NON È PUNIBILE LA COLTIVAZIONE DOMESTICA DI CANNABIS PER USO PERSONALE

La coltivazione di una piantina di cannabis nel cortile di casa, in assenza di altri elementi che possano dimostrare un’attività di spaccio, dimostra l’uso esclusivamente personale: e questo anche se la piantina è alta 1,60 metri e se ne possono ricavare 160 dosi. Lo ha precisato la sesta sezione penale della Cassazione con la sentenza n. 11901/2023.

La sentenza in esame ha una portata rivoluzionaria pari a quella della “sentenza Caruso” (Sez. U. n 12348/2019), che ha segnato una tappa cruciale in ambito giurisprudenziale riguardo la coltivazione ad uso personale di una pianta di cannabis.

La prima sentenza ad aprire alla nozione di “coltivazione ad uso personale” fu proprio la “sentenza Caruso”, che tramite l’adozione di parametri oggettivi ha creato un discrimine giurisprudenziale sulla nozione di coltivazione penalmente non rilevante, e coltivazione penalmente rilevante. Tra i requisiti oggettivi ricostruiti dalla “sentenza Caruso”, troviamo anche quello “del modestissimo prodotto ricavabile”.

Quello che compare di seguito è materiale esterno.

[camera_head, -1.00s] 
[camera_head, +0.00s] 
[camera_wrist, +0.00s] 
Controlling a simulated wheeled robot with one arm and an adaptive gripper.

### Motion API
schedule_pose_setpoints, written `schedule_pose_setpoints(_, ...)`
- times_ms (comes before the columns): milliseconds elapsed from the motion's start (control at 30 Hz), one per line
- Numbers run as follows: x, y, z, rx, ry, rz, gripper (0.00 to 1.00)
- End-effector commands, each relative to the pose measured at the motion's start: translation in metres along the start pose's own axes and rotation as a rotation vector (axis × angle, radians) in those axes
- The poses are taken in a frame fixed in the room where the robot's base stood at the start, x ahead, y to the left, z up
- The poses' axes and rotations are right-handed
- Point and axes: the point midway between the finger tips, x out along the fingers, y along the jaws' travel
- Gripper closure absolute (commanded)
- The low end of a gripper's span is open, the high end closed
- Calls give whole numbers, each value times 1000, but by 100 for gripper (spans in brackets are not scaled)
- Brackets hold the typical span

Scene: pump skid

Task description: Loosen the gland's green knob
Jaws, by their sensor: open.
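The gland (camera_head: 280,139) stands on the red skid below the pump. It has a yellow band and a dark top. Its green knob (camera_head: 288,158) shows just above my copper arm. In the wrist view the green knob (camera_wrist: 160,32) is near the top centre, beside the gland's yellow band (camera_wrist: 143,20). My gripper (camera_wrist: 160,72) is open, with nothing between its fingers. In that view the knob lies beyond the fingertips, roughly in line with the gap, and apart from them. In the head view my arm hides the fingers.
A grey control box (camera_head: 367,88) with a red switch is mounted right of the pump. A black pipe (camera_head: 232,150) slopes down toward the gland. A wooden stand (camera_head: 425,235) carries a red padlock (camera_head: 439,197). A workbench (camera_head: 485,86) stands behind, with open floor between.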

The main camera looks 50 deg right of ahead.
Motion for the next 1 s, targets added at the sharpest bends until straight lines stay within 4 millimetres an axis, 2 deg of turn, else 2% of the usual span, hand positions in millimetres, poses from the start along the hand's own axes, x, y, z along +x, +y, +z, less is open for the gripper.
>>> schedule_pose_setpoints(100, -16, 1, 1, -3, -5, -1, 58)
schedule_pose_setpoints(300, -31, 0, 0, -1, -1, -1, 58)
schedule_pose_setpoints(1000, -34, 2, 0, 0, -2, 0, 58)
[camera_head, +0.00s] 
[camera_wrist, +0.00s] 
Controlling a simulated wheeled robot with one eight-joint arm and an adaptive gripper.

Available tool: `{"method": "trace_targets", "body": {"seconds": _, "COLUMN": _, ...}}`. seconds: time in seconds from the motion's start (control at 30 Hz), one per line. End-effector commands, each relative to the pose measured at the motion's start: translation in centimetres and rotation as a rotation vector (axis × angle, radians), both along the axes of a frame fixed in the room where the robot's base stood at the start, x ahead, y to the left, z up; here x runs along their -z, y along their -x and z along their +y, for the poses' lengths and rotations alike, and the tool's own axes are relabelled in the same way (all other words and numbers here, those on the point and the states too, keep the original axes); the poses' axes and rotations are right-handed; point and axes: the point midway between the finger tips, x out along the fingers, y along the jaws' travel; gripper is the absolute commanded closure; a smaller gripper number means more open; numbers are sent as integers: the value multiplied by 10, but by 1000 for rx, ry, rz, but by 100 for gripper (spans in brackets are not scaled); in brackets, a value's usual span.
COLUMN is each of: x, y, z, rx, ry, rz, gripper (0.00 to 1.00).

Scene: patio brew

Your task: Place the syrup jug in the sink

All’interno della sentenza 11901/2023 vengono citati tutti i requisiti che deve avere questa determinata condotta per non essere penalmente rilevante a parte quello del “modestissimo prodotto ricavabile”; così facendo i giudici della Suprema Corte hanno esteso la portata della “sentenza Caruso”, altrimenti applicabile solo ai rari casi in cui il coltivatore, per incapacità propria o per disfunzioni intrinseche della pianta, abbia ottenuto uno scarso risultato. I giudici hanno infatti rilevato “che tale parametro, per poter operare con sufficiente certezza, deve essere ancorato a presupposti oggettivi – in parte già individuati dalla giurisprudenza – che devono essere tutti compresenti, quali: la minima dimensione della coltivazione, il suo svolgimento in forma domestica e non in forma industriale, la rudimentalità delle tecniche utilizzate, lo scarso numero di piante, la mancanza di indici di un inserimento dell’attività nell’ambito del mercato degli stupefacenti, l’oggettiva destinazione di quanto prodotto all’uso personale esclusivo del coltivatore, essendo per contro insufficiente la circostanza che la coltivazione sia intrapresa con l’intenzione soggettiva di soddisfare esigenze di consumo personale“.

Da qui può ripartire la “revisione” di questi principi che spesso non coincidono con la realtà fattuale; l’aver imposto, nella “sentenza Caruso”, il dato oggettivo “del modestissimo prodotto ricavabile”, molto spesso, precludeva la strada per l’utilizzo difensivo di questa sentenza rivoluzionaria. Ora con questa nuova sentenza, potrebbe aprirsi un nuovo spiraglio di revisione per accertare la rilevanza penale delle condotte poste in essere dai cittadini.